You could say that the problems here come from not reducing the amount of control, just moving around who gets to have it. Granted. However that runs into a democratic deficit problem. There is no appetite for less government control in places like Scotland or France. They are welfare states. Scotland relies on massive subsidies from the rest of the UK, effectively a form of bribe paid by the conservative party because one of the party's founding principles is unionism (in fact its full name is the Conservative and Unionist Party).
Watching all this has made me much more cautious about blithely recommending greater local autonomy as a fix for political issues, even though that's a basic principle of libertarianism and I don't support the alternative either, hence, my positive writings about Brexit on my blog. There are a whole host of practical issues to consider as regions are given more autonomy, everything from how borders are enforced to whether the resulting regions will simply go on a left-wing bender. And it seems difficult to argue for the creation of a highly centralized libertarian state. Such a thing sounds almost like a contradiction in terms.

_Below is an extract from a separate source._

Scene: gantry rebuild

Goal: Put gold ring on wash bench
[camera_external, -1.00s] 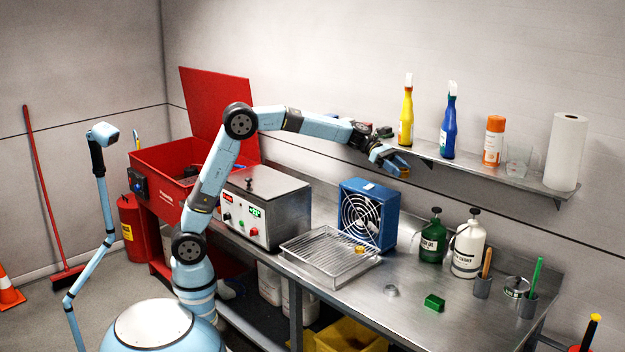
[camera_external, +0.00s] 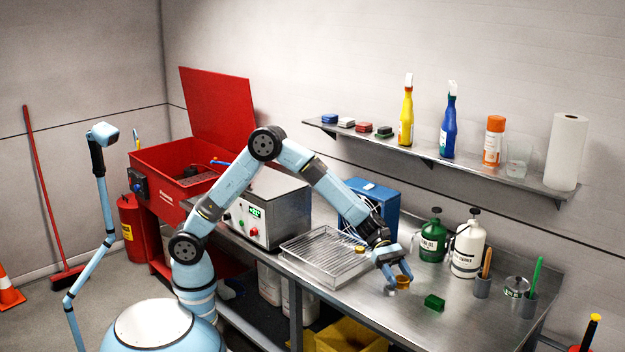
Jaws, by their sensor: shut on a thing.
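My gripper (camera_external: 398,282) is shut on a gold ring (camera_external: 403,283). It points down at the wash bench (camera_external: 350,290), with the ring low over or at the steel top. I cannot tell whether the ring touches the bench. A silver ring (camera_external: 391,290) lies on the bench close to the left fingertip, partly hidden. A small gold-coloured piece (camera_external: 360,249) shows at the right end of the wire rack tray (camera_external: 318,262), partly covered by my wrist.
A green block (camera_external: 434,302) lies just right of my gripper. The blue fan box (camera_external: 372,190), the green jug (camera_external: 432,240) and the white jug (camera_external: 467,249) stand behind. The wall shelf (camera_external: 440,160) holds bottles and small blocks. The bench front is clear.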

It was very kindly pointed out to me that I once again misattributed "Illiberal Reformers" to Leonard Reed (famous tap dancer) instead of Thomas Leonard. Updated the essay to correct that.

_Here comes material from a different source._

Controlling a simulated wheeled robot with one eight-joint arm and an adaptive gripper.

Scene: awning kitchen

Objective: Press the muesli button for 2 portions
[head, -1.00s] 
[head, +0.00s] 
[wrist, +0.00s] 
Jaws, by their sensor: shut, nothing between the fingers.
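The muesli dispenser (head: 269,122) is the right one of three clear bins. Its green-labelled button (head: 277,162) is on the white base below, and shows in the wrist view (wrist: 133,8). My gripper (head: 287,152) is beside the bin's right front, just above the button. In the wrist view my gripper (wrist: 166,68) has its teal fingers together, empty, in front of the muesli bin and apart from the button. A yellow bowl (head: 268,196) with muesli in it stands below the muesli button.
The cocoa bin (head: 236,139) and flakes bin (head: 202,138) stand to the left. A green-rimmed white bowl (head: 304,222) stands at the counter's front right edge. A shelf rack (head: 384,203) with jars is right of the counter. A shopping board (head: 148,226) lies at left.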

This is not the first time I have done this. For some reason my brain has decided the Leonard Reed, or perhaps Leonard Read the author of the fabulous "I, Pencil," is the author of "Illiberal Reformers," and no matter how many times I am corrected it just resets and refuses to update.
So, sorry Thomas Leonard. I love your book and keep trying to promote it, but I am really bad at names.
Does the graph include MDs and JDs in their measure of doctoral degrees? This graph also seems to include only the degrees awarded in a single year, not the stock of total doctoral degree holders in the US.
Good question. The graph includes MDs explicitly, and should include JDs as that is a doctorate as well. And yes, it is the number of degrees earned by field, so new ones not the stock. I can see why that would be a bit confusing.